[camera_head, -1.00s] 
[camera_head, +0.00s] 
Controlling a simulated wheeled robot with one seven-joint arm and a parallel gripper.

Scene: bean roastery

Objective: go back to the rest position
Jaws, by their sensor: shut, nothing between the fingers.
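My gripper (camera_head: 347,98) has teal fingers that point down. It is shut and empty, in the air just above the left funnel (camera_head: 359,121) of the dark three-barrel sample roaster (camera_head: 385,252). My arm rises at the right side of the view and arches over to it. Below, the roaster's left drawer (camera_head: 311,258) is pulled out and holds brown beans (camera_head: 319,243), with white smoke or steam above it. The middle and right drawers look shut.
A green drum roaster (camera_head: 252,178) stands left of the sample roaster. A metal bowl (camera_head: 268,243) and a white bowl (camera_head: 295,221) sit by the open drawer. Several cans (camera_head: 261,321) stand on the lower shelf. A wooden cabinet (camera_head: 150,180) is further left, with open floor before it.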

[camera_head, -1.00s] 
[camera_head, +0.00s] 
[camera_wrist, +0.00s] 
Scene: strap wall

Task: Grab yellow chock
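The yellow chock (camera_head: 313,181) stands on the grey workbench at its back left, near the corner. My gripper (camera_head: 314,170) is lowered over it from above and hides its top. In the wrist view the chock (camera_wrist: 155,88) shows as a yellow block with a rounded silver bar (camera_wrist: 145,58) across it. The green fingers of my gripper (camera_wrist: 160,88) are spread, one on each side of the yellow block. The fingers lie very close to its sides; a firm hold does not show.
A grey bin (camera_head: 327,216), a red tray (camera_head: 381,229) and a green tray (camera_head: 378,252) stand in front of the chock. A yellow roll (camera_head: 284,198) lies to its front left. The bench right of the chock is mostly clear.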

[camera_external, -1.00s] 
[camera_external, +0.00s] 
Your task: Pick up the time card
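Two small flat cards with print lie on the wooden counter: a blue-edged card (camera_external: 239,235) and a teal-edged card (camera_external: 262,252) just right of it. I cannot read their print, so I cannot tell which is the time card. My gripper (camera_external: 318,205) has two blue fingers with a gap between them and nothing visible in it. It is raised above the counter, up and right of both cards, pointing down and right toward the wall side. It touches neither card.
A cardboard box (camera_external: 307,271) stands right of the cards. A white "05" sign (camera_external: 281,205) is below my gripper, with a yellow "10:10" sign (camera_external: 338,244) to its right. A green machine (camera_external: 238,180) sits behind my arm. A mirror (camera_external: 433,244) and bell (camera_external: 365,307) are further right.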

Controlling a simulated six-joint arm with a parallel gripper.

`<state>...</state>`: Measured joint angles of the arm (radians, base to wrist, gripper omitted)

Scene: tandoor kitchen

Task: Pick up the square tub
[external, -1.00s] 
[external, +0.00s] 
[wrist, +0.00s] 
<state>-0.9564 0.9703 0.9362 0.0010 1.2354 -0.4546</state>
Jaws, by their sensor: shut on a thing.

◆ Short exercise ◆
Transcribe the material above word for word.

◆ Correct answer ◆
[camera_head, -1.00s] 
[camera_head, +0.00s] 
Controlling a simulated wheeled robot with one seven-joint arm and a parallel gripper.

Scene: bean roastery

Objective: go back to the rest position
Jaws, by their sensor: shut, nothing between the fingers.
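My gripper (camera_head: 347,98) has teal fingers that point down. It is shut and empty, in the air just above the left funnel (camera_head: 359,121) of the dark three-barrel sample roaster (camera_head: 385,252). My arm rises at the right side of the view and arches over to it. Below, the roaster's left drawer (camera_head: 311,258) is pulled out and holds brown beans (camera_head: 319,243), with white smoke or steam above it. The middle and right drawers look shut.
A green drum roaster (camera_head: 252,178) stands left of the sample roaster. A metal bowl (camera_head: 268,243) and a white bowl (camera_head: 295,221) sit by the open drawer. Several cans (camera_head: 261,321) stand on the lower shelf. A wooden cabinet (camera_head: 150,180) is further left, with open floor before it.

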[camera_head, -1.00s] 
[camera_head, +0.00s] 
[camera_wrist, +0.00s] 
Scene: strap wall

Task: Grab yellow chock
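The yellow chock (camera_head: 313,181) stands on the grey workbench at its back left, near the corner. My gripper (camera_head: 314,170) is lowered over it from above and hides its top. In the wrist view the chock (camera_wrist: 155,88) shows as a yellow block with a rounded silver bar (camera_wrist: 145,58) across it. The green fingers of my gripper (camera_wrist: 160,88) are spread, one on each side of the yellow block. The fingers lie very close to its sides; a firm hold does not show.
A grey bin (camera_head: 327,216), a red tray (camera_head: 381,229) and a green tray (camera_head: 378,252) stand in front of the chock. A yellow roll (camera_head: 284,198) lies to its front left. The bench right of the chock is mostly clear.

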[camera_external, -1.00s] 
[camera_external, +0.00s] 
Your task: Pick up the time card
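Two small flat cards with print lie on the wooden counter: a blue-edged card (camera_external: 239,235) and a teal-edged card (camera_external: 262,252) just right of it. I cannot read their print, so I cannot tell which is the time card. My gripper (camera_external: 318,205) has two blue fingers with a gap between them and nothing visible in it. It is raised above the counter, up and right of both cards, pointing down and right toward the wall side. It touches neither card.
A cardboard box (camera_external: 307,271) stands right of the cards. A white "05" sign (camera_external: 281,205) is below my gripper, with a yellow "10:10" sign (camera_external: 338,244) to its right. A green machine (camera_external: 238,180) sits behind my arm. A mirror (camera_external: 433,244) and bell (camera_external: 365,307) are further right.

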Controlling a simulated six-joint arm with a parallel gripper.

`<state>...</state>`: Measured joint angles of the arm (radians, base to wrist, gripper omitted)

Scene: tandoor kitchen

Task: Pick up the square tub
[external, -1.00s] 
[external, +0.00s] 
[wrist, +0.00s] 
<state>-0.9564 0.9703 0.9362 0.0010 1.2354 -0.4546</state>
Jaws, by their sensor: shut on a thing.

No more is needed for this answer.